WORK REQUIRED: Only the pictures are omitted; repeat all other data exactly.

>>>>>

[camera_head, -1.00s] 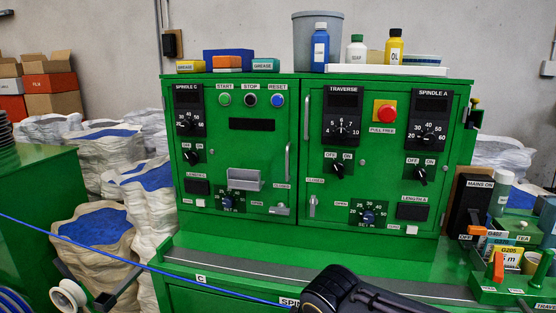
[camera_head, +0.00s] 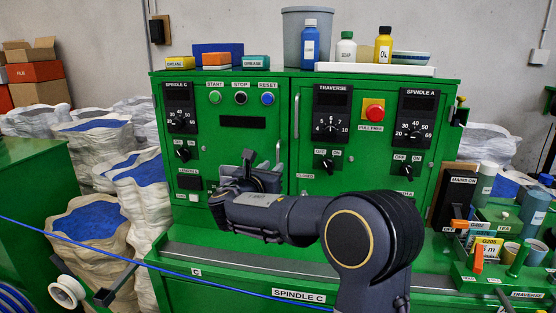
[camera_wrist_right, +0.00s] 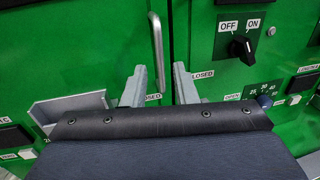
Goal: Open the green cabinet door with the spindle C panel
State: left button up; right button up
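The green cabinet door with the spindle C panel (camera_head: 222,148) is the left one of two doors and looks shut. Its upright metal handle (camera_wrist_right: 157,50) is near the door's right edge, beside the seam. My right gripper (camera_head: 250,168) is in front of this door's lower right part and hides the tray and latch there. In the wrist view my right gripper (camera_wrist_right: 160,86) has its two fingers apart, and the handle's lower end shows between them in the picture. Whether they are level with the handle in depth I cannot tell. My left gripper is not in view.
The traverse and spindle A door (camera_head: 364,160) is to the right. Bottles and boxes stand on the cabinet top. A green-topped ledge (camera_head: 200,245) runs below, and a blue cable (camera_head: 100,245) crosses in front. A mains switch (camera_head: 458,195) and small containers stand at the right.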

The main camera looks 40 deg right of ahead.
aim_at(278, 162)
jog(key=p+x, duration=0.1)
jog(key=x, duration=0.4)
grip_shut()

<<<<<

ANSWER TO THIS TASK:
[camera_head, -1.00s] 
[camera_head, +0.00s] 
[camera_wrist_right, +0.00s] 
Goal: Open the green cabinet door with the spindle C panel
State: left button up; right button up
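The green cabinet door with the spindle C panel (camera_head: 222,148) is the left one of two doors and looks shut. Its upright metal handle (camera_wrist_right: 157,50) is near the door's right edge, beside the seam. My right gripper (camera_head: 250,168) is in front of this door's lower right part and hides the tray and latch there. In the wrist view my right gripper (camera_wrist_right: 160,86) has its two fingers apart, and the handle's lower end shows between them in the picture. Whether they are level with the handle in depth I cannot tell. My left gripper is not in view.
The traverse and spindle A door (camera_head: 364,160) is to the right. Bottles and boxes stand on the cabinet top. A green-topped ledge (camera_head: 200,245) runs below, and a blue cable (camera_head: 100,245) crosses in front. A mains switch (camera_head: 458,195) and small containers stand at the right.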

The main camera looks 40 deg right of ahead.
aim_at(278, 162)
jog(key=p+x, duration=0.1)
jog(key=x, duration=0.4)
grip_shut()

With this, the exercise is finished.